Copy the data exactly from the line that contains "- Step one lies" through the line that contains "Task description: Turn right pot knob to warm", keeping both end lines and leaving out everything else.

Rows about robot tasks

===============

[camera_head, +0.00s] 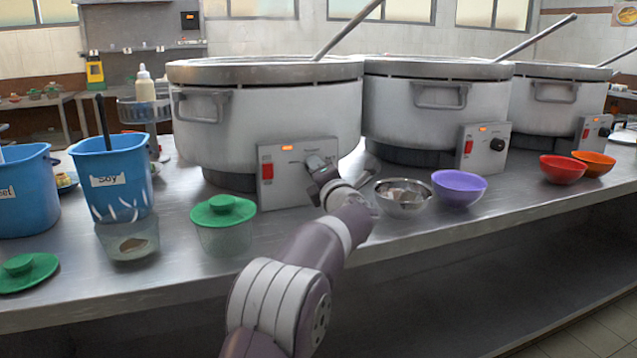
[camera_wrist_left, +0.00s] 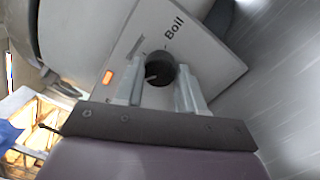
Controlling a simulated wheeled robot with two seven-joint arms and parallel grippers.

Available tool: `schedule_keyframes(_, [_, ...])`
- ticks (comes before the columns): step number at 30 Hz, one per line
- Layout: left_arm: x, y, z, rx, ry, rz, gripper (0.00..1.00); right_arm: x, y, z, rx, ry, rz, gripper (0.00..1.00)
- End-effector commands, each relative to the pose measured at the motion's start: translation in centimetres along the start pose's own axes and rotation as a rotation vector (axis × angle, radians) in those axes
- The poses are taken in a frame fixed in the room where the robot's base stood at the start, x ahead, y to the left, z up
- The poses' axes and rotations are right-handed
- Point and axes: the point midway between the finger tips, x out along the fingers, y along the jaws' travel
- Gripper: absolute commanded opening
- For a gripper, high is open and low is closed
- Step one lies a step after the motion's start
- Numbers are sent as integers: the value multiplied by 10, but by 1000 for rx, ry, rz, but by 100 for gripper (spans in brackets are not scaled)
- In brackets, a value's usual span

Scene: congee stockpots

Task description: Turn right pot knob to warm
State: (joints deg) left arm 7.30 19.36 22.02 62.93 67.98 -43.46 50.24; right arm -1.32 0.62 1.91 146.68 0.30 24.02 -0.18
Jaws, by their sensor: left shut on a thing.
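Three large white stockpots stand in a row: the left pot (camera_head: 265,110), the middle pot (camera_head: 435,105) and the right pot (camera_head: 558,100). My left gripper (camera_head: 318,165) is at the control panel (camera_head: 280,180) of the left pot and hides its knob in the head view. In the left wrist view, my left gripper (camera_wrist_left: 158,88) is shut on the black knob (camera_wrist_left: 158,72), with a finger on either side. The word "Boil" (camera_wrist_left: 174,26) shows beyond the knob. The middle knob (camera_head: 497,144) and right knob (camera_head: 604,131) are untouched. My right gripper is not in view.
A steel bowl (camera_head: 404,198) and a purple bowl (camera_head: 459,188) stand right of my arm. A green-lidded container (camera_head: 224,220) and blue buckets (camera_head: 112,180) stand left. Red (camera_head: 562,169) and orange (camera_head: 594,163) bowls stand farther right.

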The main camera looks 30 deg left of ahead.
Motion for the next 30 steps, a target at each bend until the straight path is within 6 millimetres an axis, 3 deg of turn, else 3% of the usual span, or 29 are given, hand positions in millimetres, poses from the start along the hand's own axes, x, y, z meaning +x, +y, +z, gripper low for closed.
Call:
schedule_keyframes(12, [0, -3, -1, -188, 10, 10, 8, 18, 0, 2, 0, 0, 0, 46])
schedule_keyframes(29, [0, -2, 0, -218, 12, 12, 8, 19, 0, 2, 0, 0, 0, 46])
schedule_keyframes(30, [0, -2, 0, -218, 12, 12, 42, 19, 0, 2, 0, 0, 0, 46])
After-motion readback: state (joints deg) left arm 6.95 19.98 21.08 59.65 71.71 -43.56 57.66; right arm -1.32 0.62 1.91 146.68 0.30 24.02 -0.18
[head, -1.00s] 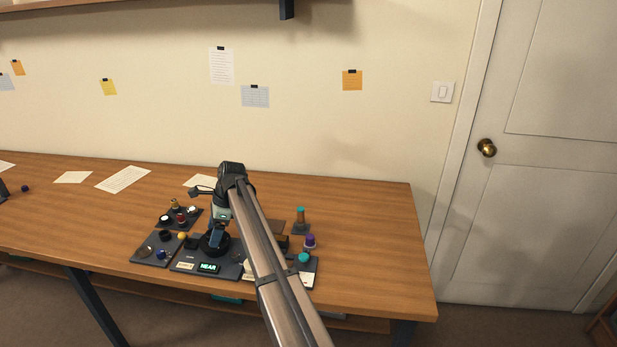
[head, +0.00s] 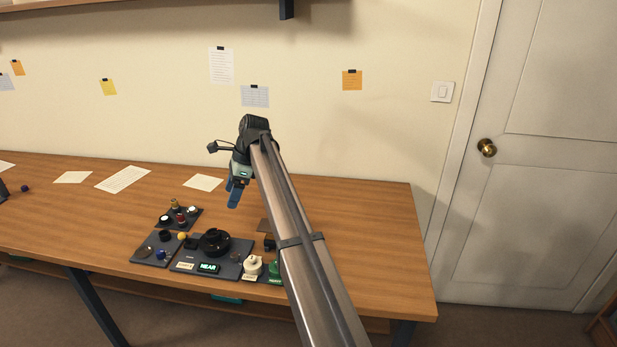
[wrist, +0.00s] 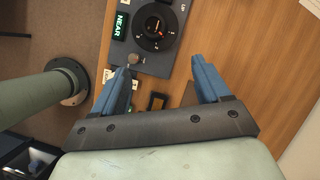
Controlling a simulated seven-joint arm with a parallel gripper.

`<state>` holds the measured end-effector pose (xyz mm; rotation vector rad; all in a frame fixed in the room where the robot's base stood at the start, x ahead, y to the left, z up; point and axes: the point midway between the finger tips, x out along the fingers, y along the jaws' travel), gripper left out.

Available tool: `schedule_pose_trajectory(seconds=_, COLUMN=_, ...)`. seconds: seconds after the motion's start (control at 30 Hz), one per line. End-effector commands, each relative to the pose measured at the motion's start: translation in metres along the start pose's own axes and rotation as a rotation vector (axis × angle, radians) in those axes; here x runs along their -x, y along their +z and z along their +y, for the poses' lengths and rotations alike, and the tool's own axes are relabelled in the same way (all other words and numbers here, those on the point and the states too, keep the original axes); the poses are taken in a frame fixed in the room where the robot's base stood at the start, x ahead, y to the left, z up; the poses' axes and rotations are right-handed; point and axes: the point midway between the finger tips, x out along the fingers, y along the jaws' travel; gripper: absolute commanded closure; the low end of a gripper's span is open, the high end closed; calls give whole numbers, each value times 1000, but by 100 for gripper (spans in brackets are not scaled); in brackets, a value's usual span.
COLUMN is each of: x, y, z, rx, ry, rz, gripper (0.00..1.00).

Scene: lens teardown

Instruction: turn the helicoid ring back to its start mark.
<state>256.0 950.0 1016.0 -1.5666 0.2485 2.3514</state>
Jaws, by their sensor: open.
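The helicoid ring is the round black ring (head: 214,241) standing on a dark grey base plate (head: 183,265). In the wrist view the ring (wrist: 149,40) is seen from above at the top, with white marks and a short orange-red mark near its centre. A small display (head: 208,267) on the plate reads NEAR. My gripper (head: 234,198) is raised above the bench, behind and above the ring, clear of it. In the wrist view its two blue fingers (wrist: 161,70) stand apart with nothing between them.
A dark tray (head: 160,220) with small parts lies left of the ring, and another tray (head: 143,258) in front of it. A white knobbed part (head: 253,266) and a green part (head: 275,268) stand to the right. My arm hides some bench there. The back of the bench is mostly clear.

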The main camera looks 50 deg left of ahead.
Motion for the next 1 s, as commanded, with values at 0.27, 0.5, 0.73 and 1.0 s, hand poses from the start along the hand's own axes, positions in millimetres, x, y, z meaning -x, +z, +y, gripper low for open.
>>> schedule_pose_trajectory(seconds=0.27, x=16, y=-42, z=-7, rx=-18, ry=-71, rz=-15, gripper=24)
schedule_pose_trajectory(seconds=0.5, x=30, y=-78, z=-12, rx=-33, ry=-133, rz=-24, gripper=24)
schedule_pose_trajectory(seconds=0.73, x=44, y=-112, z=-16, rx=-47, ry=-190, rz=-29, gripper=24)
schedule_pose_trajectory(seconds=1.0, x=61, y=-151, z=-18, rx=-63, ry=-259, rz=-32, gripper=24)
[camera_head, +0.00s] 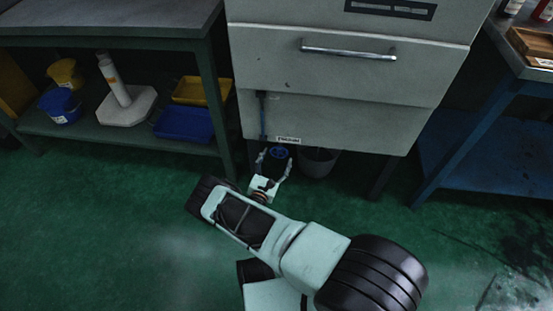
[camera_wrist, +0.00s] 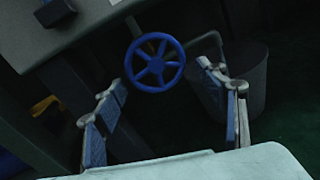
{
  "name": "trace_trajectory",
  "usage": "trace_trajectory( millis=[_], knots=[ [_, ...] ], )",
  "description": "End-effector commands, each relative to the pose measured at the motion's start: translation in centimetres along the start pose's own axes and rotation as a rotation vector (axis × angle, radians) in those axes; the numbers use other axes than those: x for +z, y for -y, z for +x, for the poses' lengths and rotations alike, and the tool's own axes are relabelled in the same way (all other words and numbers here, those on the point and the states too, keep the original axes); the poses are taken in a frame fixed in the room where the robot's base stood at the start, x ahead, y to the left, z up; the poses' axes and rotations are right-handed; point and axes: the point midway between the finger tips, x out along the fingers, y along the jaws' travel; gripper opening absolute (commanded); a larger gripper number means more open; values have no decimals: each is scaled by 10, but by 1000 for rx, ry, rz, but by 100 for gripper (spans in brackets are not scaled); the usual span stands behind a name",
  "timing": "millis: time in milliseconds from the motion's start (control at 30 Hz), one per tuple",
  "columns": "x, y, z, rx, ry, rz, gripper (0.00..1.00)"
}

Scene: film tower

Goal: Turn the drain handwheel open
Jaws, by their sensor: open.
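The drain handwheel (camera_wrist: 156,63) is a blue spoked wheel, seen nearly face-on in the wrist view, just beyond my fingertips. In the head view the handwheel (camera_head: 278,153) shows small, under the grey cabinet and below a small white label (camera_head: 288,140). My gripper (camera_head: 274,164) is open and empty in front of it. In the wrist view the fingers of my gripper (camera_wrist: 162,85) stand wide apart, one on each side of the wheel's lower part in the picture. I see no contact with the wheel, but the depth gap is hard to judge.
A grey bucket (camera_wrist: 245,80) stands right of the wheel; it also shows in the head view (camera_head: 318,162). The grey cabinet (camera_head: 340,75) hangs over the wheel. A shelf bench (camera_head: 130,140) with bins is at left, a blue-framed bench (camera_head: 490,160) at right. Green floor is clear in front.

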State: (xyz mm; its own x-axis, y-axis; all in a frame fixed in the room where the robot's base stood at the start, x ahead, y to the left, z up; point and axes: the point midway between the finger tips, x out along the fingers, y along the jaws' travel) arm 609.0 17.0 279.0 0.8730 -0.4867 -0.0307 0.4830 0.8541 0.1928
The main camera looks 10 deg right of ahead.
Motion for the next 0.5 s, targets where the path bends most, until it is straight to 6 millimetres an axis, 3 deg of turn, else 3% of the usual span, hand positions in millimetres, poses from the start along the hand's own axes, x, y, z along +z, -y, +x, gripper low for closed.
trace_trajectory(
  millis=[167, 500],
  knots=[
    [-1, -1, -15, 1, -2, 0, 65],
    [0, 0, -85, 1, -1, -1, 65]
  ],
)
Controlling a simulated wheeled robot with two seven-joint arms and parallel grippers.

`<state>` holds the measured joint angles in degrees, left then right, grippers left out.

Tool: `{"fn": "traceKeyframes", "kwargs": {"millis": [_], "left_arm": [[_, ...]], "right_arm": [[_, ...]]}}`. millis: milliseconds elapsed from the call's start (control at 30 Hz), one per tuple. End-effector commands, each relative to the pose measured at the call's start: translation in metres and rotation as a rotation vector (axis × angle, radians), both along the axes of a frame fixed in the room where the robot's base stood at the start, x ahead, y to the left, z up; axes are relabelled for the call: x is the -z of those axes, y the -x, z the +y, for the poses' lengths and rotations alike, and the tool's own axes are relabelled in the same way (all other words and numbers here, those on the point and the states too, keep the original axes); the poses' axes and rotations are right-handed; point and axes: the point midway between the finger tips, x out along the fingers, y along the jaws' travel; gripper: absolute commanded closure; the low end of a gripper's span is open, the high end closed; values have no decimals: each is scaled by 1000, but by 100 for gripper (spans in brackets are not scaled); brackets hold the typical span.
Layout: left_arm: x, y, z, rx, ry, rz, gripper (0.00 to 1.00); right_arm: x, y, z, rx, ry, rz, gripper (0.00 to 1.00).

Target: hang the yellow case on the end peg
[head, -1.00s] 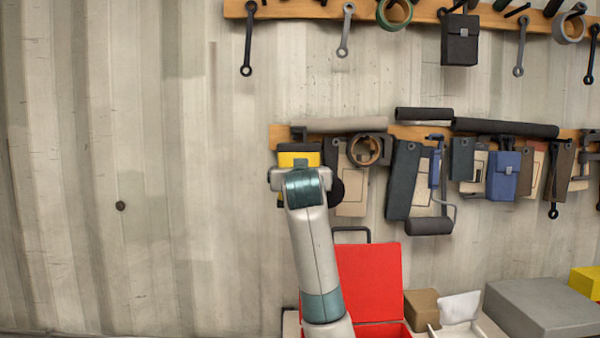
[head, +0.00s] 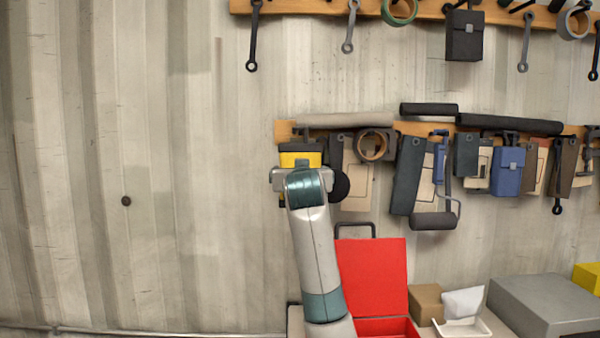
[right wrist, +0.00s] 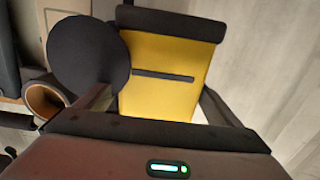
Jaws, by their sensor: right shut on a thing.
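The yellow case (head: 300,159), with a dark top, is at the left end of the lower rail (head: 284,131), just in front of it. My right gripper (head: 302,174) is shut on it, and the hand covers its lower part. In the right wrist view the yellow case (right wrist: 165,75) fills the space between the fingers, with a black slot across its face and a black band at its far end. A dark piece shows above the case at the rail; I cannot tell whether it is the end peg or the case's handle, nor whether they touch.
A black disc (head: 340,184) is right beside the case. A tape roll (head: 372,145), folders and a blue case (head: 507,172) hang farther right. A grey roll (head: 345,120) lies above the rail. An open red box (head: 372,275) stands below. The wall left is bare.

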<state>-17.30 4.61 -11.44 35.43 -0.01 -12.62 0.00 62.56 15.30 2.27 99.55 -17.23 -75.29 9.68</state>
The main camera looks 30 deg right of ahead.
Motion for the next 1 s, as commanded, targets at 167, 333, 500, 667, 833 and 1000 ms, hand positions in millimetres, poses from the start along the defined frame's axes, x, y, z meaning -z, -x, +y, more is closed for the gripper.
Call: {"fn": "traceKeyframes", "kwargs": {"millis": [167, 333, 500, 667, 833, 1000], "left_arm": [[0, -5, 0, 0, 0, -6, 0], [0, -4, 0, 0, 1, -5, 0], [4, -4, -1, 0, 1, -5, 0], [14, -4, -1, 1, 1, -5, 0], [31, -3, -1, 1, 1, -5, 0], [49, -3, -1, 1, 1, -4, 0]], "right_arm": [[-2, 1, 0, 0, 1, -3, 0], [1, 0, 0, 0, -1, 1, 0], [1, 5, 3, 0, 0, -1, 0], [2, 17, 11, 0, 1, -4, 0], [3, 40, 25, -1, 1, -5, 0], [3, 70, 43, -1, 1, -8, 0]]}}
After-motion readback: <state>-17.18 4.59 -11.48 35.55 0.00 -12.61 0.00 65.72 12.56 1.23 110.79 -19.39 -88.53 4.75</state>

===============

◆ Task solution ◆
- Step one lies a step after the motion's start
- Numbers are sent as integers: the value multiplied by 10, but by 1000 for rx, ry, rz, but by 100 for gripper (spans in brackets are not scaled)
- In brackets, a value's usual span

Scene: congee stockpots

Task description: Turn right pot knob to warm

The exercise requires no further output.